━━ Records for processing

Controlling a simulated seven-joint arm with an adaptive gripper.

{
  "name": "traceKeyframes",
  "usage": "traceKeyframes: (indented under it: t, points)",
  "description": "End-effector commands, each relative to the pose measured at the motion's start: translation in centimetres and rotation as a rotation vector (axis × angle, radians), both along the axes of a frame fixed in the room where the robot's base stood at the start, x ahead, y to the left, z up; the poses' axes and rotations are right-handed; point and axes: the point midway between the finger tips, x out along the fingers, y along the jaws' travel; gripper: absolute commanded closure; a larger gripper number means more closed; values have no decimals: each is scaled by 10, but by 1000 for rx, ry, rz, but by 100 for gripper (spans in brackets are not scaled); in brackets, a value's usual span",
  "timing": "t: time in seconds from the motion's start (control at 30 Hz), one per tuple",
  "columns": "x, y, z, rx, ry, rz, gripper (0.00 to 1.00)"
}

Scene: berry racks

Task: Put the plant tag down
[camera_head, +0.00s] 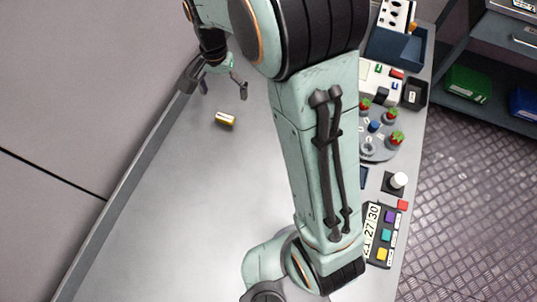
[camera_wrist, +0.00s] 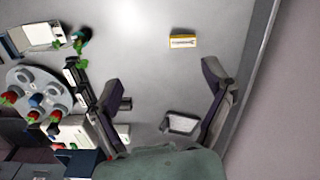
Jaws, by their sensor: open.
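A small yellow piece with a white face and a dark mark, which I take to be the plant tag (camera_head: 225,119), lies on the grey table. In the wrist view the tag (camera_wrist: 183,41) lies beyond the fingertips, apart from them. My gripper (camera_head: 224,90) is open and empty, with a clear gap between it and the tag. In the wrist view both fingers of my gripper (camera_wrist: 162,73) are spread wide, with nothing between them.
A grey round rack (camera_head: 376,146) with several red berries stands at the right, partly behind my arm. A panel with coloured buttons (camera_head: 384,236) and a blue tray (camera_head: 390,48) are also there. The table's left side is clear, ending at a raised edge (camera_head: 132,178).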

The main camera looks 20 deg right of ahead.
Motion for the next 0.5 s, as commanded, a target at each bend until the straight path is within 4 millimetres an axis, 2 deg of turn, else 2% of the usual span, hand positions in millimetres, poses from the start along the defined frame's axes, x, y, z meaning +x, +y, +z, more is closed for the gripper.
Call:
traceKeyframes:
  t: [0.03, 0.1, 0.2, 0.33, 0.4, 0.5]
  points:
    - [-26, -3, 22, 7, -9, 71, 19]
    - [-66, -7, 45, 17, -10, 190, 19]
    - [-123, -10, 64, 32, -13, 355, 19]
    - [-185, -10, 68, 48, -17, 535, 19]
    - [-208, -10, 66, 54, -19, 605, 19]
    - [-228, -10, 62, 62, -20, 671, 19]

━━━━
━━ Records for processing

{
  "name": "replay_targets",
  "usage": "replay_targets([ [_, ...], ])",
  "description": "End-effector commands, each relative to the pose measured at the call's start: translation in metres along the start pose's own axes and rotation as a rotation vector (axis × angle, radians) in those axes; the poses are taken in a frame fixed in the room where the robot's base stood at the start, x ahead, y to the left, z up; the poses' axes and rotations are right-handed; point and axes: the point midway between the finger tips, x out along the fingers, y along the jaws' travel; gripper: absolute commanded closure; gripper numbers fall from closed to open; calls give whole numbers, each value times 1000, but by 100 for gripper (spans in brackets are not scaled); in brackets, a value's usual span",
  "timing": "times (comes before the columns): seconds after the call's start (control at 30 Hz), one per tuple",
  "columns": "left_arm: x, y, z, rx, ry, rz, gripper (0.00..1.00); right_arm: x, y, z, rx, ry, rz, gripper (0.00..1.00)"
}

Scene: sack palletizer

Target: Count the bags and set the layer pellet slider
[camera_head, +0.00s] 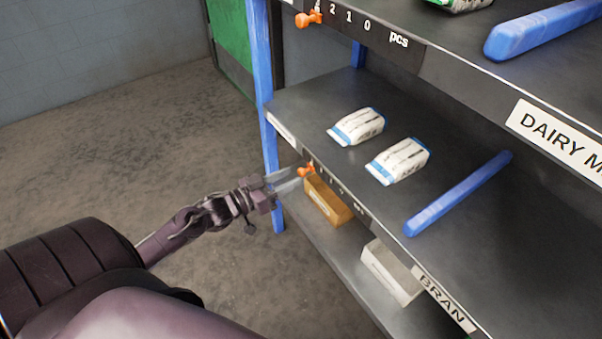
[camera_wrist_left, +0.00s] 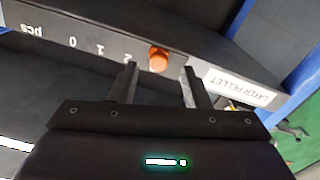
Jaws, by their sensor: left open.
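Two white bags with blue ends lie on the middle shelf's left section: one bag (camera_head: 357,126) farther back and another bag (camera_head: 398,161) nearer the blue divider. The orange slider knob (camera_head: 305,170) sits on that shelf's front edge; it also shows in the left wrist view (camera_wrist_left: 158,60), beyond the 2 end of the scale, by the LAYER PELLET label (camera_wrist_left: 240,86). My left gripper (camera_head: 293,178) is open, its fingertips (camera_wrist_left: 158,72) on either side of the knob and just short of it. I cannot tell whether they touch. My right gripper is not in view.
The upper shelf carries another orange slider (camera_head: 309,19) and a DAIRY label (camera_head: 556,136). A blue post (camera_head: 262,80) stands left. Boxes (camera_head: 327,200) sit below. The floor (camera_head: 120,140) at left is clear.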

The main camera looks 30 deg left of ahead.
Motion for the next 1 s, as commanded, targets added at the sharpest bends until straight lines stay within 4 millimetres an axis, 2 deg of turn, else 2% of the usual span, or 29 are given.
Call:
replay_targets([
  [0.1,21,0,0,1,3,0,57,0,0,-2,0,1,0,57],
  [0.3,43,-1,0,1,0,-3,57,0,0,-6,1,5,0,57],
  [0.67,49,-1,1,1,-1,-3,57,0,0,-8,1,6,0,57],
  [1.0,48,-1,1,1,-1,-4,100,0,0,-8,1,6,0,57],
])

━━━━

• What you have to do: Repeat, with no pictures, exactly the lines from the one containing "Task: Put the plant tag down" through the one containing "[camera_wrist, +0.00s]", the first and last included.

• Solution:
Task: Put the plant tag down
[camera_head, +0.00s] 
[camera_wrist, +0.00s] 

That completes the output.